1888年2月、温暖な気候を求めてアルルに到着したゴッホを迎えたのは、思いがけない雪であった。春の訪れとともに精力的な制作活動を始めたゴッホは、3月から5月にかけて、水路にかかるはね橋を複数描いている。この種のはね橋自体はさほど珍しいものではなく、南仏やゴッホの生まれ故郷のオランダには数多く存在しており、もっと規模の大きいものをあげれば、ロンドン・テムズ川のタワー・ブリッジ、東京・隅田川の勝鬨橋もその範疇に含まれるだろう。造形的には橋が開いて上がっている状態の方がおもしろいと思われるが、ゴッホはあえて閉じている方を選び、そこに幌馬車や日傘をさす婦人を通過させている。

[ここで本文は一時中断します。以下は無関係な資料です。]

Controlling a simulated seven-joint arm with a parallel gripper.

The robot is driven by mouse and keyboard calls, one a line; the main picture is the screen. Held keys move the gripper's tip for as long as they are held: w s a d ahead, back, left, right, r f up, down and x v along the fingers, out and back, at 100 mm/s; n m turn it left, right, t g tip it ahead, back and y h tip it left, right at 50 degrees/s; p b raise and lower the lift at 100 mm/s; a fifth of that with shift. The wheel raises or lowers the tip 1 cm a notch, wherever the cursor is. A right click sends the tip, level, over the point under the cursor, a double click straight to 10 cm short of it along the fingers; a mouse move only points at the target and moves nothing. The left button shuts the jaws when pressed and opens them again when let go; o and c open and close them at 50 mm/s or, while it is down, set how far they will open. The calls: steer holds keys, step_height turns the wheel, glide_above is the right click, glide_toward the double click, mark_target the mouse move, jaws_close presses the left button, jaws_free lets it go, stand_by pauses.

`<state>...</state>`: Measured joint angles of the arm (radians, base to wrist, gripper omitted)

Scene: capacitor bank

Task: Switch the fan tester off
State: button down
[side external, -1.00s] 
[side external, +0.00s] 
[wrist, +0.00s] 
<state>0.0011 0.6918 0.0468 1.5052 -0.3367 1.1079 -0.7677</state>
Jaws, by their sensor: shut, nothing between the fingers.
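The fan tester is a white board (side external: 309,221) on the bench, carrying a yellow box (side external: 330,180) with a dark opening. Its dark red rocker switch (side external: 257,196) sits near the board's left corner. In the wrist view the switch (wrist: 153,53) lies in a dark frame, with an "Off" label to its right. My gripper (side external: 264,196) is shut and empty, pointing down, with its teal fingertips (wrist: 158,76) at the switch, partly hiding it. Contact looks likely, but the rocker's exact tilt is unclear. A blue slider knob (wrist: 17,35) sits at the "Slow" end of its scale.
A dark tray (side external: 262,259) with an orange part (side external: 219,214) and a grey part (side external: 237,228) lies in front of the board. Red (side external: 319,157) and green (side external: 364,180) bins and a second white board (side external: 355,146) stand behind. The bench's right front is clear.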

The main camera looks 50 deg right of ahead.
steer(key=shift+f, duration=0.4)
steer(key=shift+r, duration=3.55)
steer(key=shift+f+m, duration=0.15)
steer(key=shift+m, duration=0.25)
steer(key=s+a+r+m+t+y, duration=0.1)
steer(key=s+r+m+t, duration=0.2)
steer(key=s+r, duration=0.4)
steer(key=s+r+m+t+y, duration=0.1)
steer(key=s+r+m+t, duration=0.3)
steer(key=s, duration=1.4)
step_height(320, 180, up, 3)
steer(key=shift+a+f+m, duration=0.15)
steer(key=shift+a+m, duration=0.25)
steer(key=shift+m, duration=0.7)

その中で最も完成度が高く、よく知られた作品は、クレラー=ミュラー美術館所蔵の本作である。透明感のある青い空を背景に、木の橋と煉瓦積みの道が見事なまでにゆるぎない画面を構成する。一転して、橋の下を流れる水は波紋を描きながら前景へと広がり、洗濯に忙しい女性たちの動きや手前の下草のリズミカルな描写とともに、画面に躍動感を与えている。そうした効果は計算された色彩にも当てはまる。ゴッホはパリ時代から補色の効果に関心をもち、何点もの作品で実践していた。本作では、空と水の青色が、はね橋・道路・土手・下草の黄色や褐色と際立つ対照を示し、見る者に鮮烈な印象を与えている。
この制作とちょうど同じ頃、ゴッホは友人ベルナール宛の手紙にこう書いている。「清く澄んだ大気、明るい色の効果のために、この土地は日本のように美しく見える。水の流れが、景色の中に美しいエメラルドと豊かな青の筋をつけている。大地を青く浮き上がらせる淡いオレンジ色の夕焼け。黄色のすばらしい太陽。しかし、僕はまだ通常の夏の輝きの中でこの土地を見ていないのだ。」アルルの夏の輝きを夢見る画家の想いが、手紙の中に、そして作品の中にも溢れているのではないだろうか。
ゴッホが描いたこのはね橋はその後撤去されたが、1960年代にアルル郊外に復元され、「ファン・ゴッホ橋」という名で現在も親しまれている。